Segundo o estudo, 92% dos pesquisados ​​afirmam que o custo da inação em relação ao clima superará o custo da transição, com 61% prevendo aumento nos custos com os impactos climáticos este ano. 

As empresas estão se concentrando em tecnologias e mercados que oferecem sustentabilidade e retorno comercial: 94% afirmam que políticas públicas de apoio à transição são fatores críticos na tomada de decisões de investimento.
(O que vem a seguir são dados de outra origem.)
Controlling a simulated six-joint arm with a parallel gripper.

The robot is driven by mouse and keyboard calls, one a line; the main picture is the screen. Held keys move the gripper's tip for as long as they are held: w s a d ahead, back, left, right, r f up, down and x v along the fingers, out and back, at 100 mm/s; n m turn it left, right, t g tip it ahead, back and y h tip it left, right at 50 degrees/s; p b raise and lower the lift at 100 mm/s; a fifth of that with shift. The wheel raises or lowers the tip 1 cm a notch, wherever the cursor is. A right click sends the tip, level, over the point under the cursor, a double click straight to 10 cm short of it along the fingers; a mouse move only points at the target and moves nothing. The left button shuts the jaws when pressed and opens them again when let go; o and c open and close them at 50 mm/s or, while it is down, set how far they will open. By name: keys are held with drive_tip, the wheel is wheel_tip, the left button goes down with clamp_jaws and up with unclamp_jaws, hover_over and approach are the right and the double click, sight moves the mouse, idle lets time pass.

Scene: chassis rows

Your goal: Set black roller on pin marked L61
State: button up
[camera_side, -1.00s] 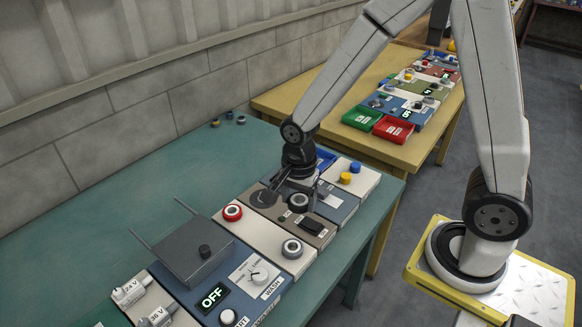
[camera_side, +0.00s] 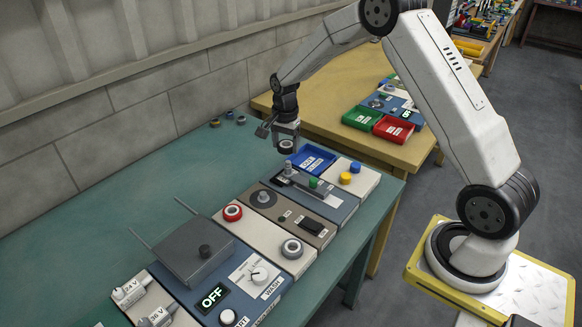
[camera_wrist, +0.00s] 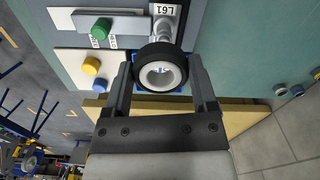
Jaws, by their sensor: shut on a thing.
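My gripper (camera_side: 286,138) is shut on the black roller (camera_side: 286,146), a black ring with a pale inner rim and open centre. In the wrist view the roller (camera_wrist: 161,72) sits between my two fingers (camera_wrist: 160,84). The label L61 (camera_wrist: 164,10) is at the top there, upside down. A metal pin (camera_wrist: 163,27) stands beside it, its lower part in the picture covered by the roller. In the side view this pin (camera_side: 288,167) is on the blue-grey panel (camera_side: 335,203), just below the roller in the picture. The roller appears held above the panels, apart from the pin.
A grey bar with a green knob (camera_side: 313,182) is on the same panel. A blue bin (camera_side: 312,158) lies behind it, and a pale panel with yellow and blue knobs (camera_side: 345,178) is to the right. Small rings (camera_side: 228,115) lie on the bare teal table at the back.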

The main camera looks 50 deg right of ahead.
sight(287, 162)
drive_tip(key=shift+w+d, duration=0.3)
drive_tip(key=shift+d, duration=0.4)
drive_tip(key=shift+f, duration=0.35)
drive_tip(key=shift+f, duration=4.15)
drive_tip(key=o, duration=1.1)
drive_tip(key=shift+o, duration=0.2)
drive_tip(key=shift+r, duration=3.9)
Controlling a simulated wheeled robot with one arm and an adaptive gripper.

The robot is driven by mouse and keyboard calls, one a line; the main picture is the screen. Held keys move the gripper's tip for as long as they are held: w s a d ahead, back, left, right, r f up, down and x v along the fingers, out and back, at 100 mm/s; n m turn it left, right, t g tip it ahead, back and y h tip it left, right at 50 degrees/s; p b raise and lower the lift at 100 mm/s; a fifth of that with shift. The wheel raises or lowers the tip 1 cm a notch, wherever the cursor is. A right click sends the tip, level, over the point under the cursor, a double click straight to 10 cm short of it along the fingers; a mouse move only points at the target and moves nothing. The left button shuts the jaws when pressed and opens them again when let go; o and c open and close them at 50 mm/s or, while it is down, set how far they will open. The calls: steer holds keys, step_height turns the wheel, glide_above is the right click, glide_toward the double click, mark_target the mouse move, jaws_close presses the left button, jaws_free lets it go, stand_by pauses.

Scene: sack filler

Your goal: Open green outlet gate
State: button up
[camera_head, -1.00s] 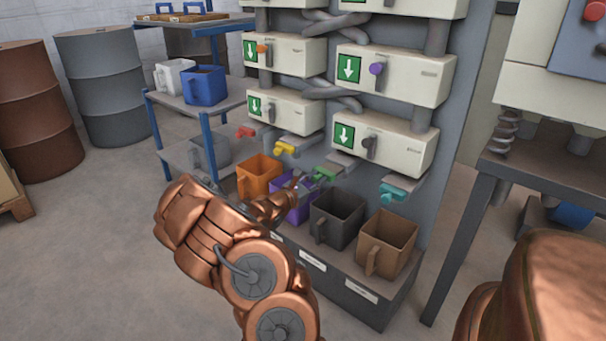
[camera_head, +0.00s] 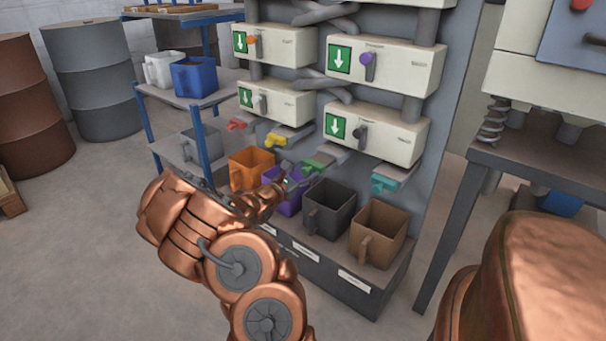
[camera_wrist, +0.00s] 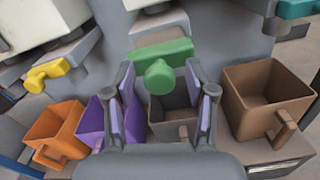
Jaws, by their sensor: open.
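The green outlet gate (camera_head: 318,163) sits under the lower right hopper box, between the yellow and teal gates. In the wrist view its green plate and rounded knob (camera_wrist: 160,76) are straight ahead, with the knob pointing toward me. My gripper (camera_wrist: 165,92) is open, with one finger on each side of the knob as seen from the wrist. I cannot tell whether the fingertips reach as far as the knob; no contact shows. In the head view my gripper (camera_head: 288,182) is below and left of the green gate, partly hidden by my wrist.
Orange (camera_head: 251,170), purple (camera_head: 290,205), dark grey (camera_head: 329,209) and brown (camera_head: 379,233) bins stand on the ledge below. Yellow (camera_head: 276,140), red (camera_head: 236,125) and teal (camera_head: 384,184) gates are close by. A dark table (camera_head: 540,165) stands at right.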

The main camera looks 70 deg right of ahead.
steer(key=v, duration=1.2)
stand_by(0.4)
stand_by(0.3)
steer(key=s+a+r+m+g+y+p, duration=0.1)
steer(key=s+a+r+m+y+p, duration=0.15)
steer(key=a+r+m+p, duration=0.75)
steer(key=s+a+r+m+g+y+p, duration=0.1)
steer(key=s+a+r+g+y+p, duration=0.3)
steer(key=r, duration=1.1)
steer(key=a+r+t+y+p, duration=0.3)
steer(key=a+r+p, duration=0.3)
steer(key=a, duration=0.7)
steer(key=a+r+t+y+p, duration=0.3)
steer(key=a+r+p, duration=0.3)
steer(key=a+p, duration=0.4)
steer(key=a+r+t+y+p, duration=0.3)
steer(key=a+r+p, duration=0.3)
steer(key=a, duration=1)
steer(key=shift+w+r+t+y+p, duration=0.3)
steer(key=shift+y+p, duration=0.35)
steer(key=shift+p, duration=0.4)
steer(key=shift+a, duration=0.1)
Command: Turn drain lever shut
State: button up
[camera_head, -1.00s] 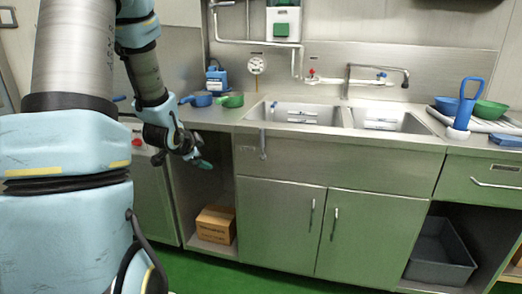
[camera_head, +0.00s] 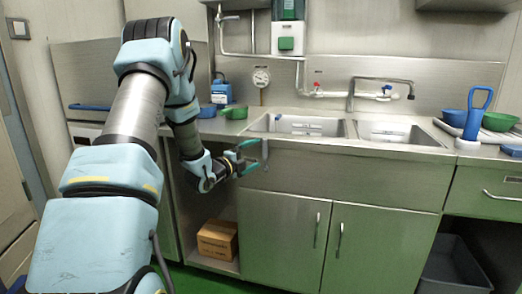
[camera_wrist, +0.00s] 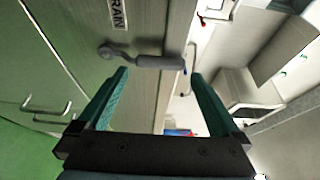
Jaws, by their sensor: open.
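The drain lever (camera_head: 265,151) is on the front panel of the steel sink counter, below the left basin. Its grey handle stands upright in the head view. In the wrist view the lever's handle (camera_wrist: 155,62) lies across the picture, with its round pivot at the left, by a label reading "DRAIN" (camera_wrist: 118,14). My gripper (camera_head: 256,158) is open, with teal fingers pointing at the lever. In the wrist view the handle lies just beyond and between the fingertips of my gripper (camera_wrist: 159,75). I cannot tell whether a fingertip touches it.
The counter front and the cupboard doors (camera_head: 287,222) lie below and right of the lever. A cardboard box (camera_head: 217,239) sits in the open bay below my gripper. A faucet (camera_head: 382,80) stands behind the basins. Green floor shows below.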

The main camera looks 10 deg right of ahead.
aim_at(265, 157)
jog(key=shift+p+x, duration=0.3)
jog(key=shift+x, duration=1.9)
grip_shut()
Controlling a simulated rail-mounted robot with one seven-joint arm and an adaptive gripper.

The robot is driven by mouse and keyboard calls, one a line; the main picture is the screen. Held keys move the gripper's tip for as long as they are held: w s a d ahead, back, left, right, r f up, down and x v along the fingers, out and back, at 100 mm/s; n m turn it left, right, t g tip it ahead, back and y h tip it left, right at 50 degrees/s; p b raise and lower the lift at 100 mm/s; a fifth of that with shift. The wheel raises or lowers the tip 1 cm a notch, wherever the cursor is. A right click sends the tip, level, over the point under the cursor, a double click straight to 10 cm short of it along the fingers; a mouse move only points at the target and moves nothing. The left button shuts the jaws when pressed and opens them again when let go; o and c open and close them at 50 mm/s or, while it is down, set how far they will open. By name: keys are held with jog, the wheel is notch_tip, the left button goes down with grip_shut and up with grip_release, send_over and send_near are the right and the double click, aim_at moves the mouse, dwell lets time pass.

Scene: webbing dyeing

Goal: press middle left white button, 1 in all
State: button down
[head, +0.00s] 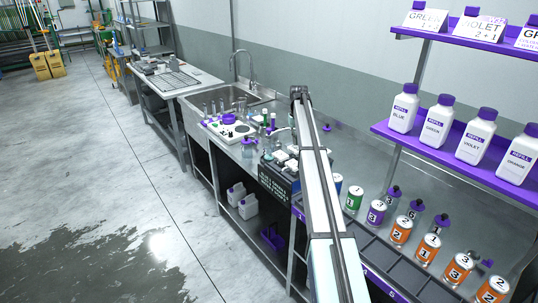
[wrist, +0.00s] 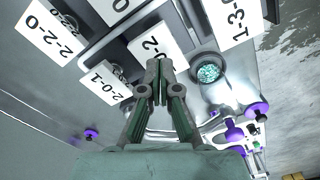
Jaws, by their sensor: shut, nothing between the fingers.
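My gripper (wrist: 160,72) is shut and empty in the wrist view. Its fingertips overlap the lower edge of a white plate reading "0-2" (wrist: 172,46), its label partly hidden; I cannot tell whether they touch. A white plate reading "2-0-1" (wrist: 104,82) is just left of the fingertips, and one reading "2-2-0" (wrist: 52,34) is further left. Another reading "1-3-0" (wrist: 232,18) is at upper right. In the head view, a black box (head: 277,183) with white pieces on top stands on the counter, partly behind my arm. I cannot tell which plate is the middle left button.
A small round cup with green contents (wrist: 208,72) stands right of my fingertips. A white tray with purple items (wrist: 240,132) lies at lower right. Numbered cans (head: 400,231) and a purple shelf with white refill bottles (head: 440,134) stand right of my arm. A sink (head: 236,97) is behind.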

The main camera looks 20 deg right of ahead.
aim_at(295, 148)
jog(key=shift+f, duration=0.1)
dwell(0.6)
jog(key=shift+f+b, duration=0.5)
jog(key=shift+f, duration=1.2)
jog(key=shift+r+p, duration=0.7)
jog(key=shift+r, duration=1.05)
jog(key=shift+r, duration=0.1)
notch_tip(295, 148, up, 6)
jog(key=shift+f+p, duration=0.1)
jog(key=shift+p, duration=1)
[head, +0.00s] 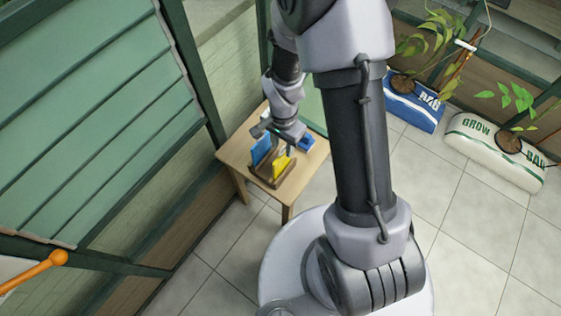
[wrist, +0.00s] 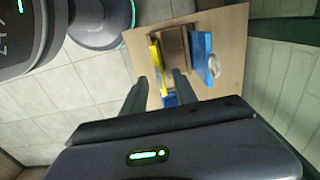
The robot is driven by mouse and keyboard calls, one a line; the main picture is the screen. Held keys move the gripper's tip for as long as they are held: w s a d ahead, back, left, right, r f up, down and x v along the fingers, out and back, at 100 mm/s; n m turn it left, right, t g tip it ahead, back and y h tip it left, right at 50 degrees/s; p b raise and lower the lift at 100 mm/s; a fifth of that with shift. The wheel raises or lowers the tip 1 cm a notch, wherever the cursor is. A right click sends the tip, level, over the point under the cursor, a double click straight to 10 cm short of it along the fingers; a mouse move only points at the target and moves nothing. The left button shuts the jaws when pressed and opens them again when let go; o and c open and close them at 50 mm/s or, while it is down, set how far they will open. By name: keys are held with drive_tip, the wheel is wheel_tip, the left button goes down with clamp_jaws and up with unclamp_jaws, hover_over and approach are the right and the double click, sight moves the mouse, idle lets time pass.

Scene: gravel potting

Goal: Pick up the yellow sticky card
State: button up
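The yellow sticky card (head: 281,165) stands upright in a brown wooden holder (head: 268,181) on a small wooden table (head: 235,152). The yellow card (wrist: 155,62) also shows in the wrist view, on the left side of the holder (wrist: 175,42). My gripper (head: 281,140) hangs above the holder in the head view. In the wrist view my gripper (wrist: 160,76) is open, with its two dark fingers apart. The yellow card appears between the fingertips in the picture, but they look short of it. Nothing is visibly held.
A blue card (head: 261,149) stands on the other side of the holder. Another blue item (head: 306,143) lies behind on the table. A white ring-shaped thing (wrist: 213,66) is beside the blue card. A green-framed wall is close by. Grow bags (head: 480,145) with plants stand on the floor.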

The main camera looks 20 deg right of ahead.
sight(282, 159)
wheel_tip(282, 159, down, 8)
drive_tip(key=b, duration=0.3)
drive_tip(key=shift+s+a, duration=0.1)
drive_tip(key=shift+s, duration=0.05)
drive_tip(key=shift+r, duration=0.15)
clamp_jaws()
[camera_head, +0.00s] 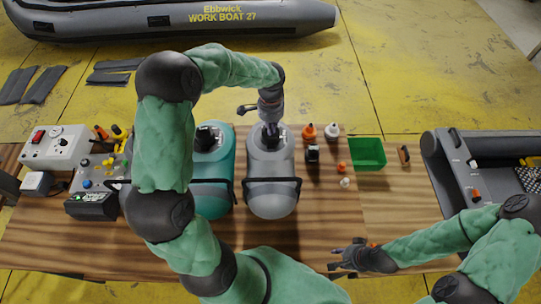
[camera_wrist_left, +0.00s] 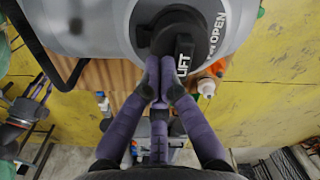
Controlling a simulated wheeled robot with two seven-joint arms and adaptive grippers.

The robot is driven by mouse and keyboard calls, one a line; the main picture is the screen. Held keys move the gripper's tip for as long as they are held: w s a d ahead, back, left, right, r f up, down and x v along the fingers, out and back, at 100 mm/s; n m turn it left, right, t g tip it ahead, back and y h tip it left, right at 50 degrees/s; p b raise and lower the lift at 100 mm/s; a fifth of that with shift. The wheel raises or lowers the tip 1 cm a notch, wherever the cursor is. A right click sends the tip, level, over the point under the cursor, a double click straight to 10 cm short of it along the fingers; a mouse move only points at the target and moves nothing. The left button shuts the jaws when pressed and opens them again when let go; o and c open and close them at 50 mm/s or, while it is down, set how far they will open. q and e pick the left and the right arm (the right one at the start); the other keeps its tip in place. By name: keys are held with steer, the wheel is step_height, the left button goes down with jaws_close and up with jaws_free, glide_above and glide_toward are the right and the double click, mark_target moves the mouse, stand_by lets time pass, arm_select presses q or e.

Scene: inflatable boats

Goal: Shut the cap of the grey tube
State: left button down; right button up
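The grey tube (camera_head: 271,185) lies on the wooden table beside a teal tube (camera_head: 212,185). Its black cap (camera_wrist_left: 180,35) shows in the left wrist view, with a raised black lever and the words LIFT and OPEN on or around it. My left gripper (camera_head: 270,122) is at the cap end of the grey tube. In the left wrist view its purple fingertips (camera_wrist_left: 160,72) come together against or just in front of the cap, left of the lever. My right gripper (camera_head: 345,257) is open and empty over the table's front right.
Small orange and white bottles (camera_head: 332,131) and a green bin (camera_head: 368,153) stand right of the grey tube. A control box (camera_head: 92,205) and a white socket box (camera_head: 57,145) are at left. A grey boat part (camera_head: 450,160) is at right.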

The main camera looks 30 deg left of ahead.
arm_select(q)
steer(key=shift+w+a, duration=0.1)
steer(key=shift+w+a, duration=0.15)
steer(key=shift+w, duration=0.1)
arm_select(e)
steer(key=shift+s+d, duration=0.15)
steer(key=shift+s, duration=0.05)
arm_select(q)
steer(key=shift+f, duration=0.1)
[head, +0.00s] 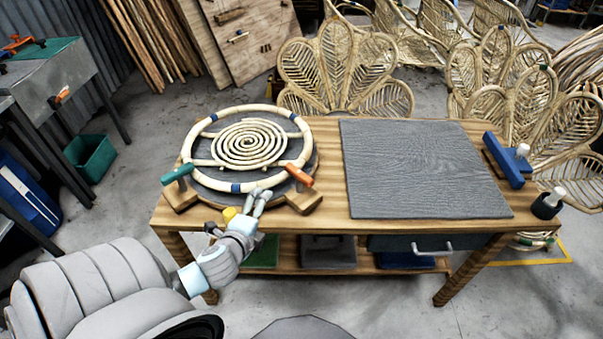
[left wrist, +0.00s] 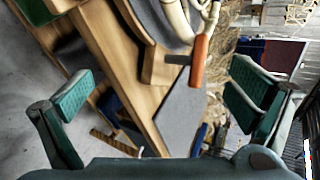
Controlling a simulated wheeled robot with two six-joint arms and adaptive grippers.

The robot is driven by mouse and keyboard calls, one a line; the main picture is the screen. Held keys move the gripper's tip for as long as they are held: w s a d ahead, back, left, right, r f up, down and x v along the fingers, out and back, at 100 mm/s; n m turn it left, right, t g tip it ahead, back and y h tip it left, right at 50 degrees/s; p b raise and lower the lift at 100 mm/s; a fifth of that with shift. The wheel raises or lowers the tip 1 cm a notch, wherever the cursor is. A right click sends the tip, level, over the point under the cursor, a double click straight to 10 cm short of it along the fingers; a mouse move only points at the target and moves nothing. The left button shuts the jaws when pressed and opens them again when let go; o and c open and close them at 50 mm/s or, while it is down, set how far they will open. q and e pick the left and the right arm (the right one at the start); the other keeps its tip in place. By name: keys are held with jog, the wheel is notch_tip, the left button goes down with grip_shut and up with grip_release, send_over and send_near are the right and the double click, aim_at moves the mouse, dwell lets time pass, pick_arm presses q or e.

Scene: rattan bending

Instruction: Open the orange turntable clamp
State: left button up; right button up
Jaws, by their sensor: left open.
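The orange turntable clamp (head: 299,175) sits on a wooden block at the front right edge of the round turntable (head: 213,198). Its orange handle also shows in the left wrist view (left wrist: 199,60), pointing away from its wooden block, with a dark metal part beside it. The turntable bears a rattan ring with a spiral centre. A matching green clamp (head: 177,174) sits at its front left. My left gripper (head: 259,199) is open and empty, just left of the orange clamp at the table's front edge. In the left wrist view the handle lies between the spread fingers but farther off.
A grey board (head: 420,168) covers the right half of the wooden table (head: 331,205). A blue tool (head: 505,160) and a dark bottle (head: 547,204) stand at the right end. Bins sit on the lower shelf.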

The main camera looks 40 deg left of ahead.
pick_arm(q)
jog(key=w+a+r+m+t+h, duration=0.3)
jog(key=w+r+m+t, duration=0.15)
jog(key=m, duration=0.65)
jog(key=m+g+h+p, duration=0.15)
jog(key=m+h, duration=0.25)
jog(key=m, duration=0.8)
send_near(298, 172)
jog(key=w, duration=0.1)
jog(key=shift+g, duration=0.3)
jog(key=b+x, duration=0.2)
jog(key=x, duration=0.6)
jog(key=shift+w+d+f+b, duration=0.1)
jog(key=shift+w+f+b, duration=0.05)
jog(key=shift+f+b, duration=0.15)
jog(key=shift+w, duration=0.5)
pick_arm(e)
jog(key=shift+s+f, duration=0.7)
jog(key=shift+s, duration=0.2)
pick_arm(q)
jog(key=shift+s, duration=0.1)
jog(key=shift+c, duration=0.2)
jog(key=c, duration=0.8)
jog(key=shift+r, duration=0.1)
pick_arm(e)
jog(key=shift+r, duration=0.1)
Países da Ásia e Europa foram classificados como “particularmente” interessantes. 

O Brasil foi citado como um ponto de destaque na América do Sul. “Com leilões de energia renovável e um marco regulatório e incentivos para o hidrogênio de baixo carbono, o país está aproveitando suas vantagens em recursos naturais e o impulso político para se tornar um polo de hidrogênio e materiais de baixo carbono, com indústrias como siderurgia, cimento e química adotando cada vez mais a biomassa e a eletrificação”, diz o relatório.

Em contraste, outras regiões são apontadas como menos atraentes para investimentos relacionados à transição, à medida que as condições favoráveis se deterioram ou estagnam, caso dos Estados Unidos. 

Ritmos diferentes

Há setores, porém, que é mais difícil reduzir as emissões – são conhecidos como “hard-to-abate”. É o caso do siderúrgico, em que problemas relacionados à tecnologia e ao fornecimento de matéria-prima e energia dificultam a transição para uma produção verde.

Nesses casos, a transição pode levar mais tempo. “Claramente nem todos os setores devem se mover no mesmo ritmo”, diz Kennedy, do SBTi. 

Segundo ele, o melhor caminho é adotar uma abordagem pragmática – e não de confronto – com as empresas que continuam trabalhando para reduzir as emissões, mesmo que não atinjam as metas.

“Acredito que as empresas que se superarem devem receber o crédito por isso. Para aquelas que fizeram esforços sérios, mas falharam um pouco, não estamos no shaming business.”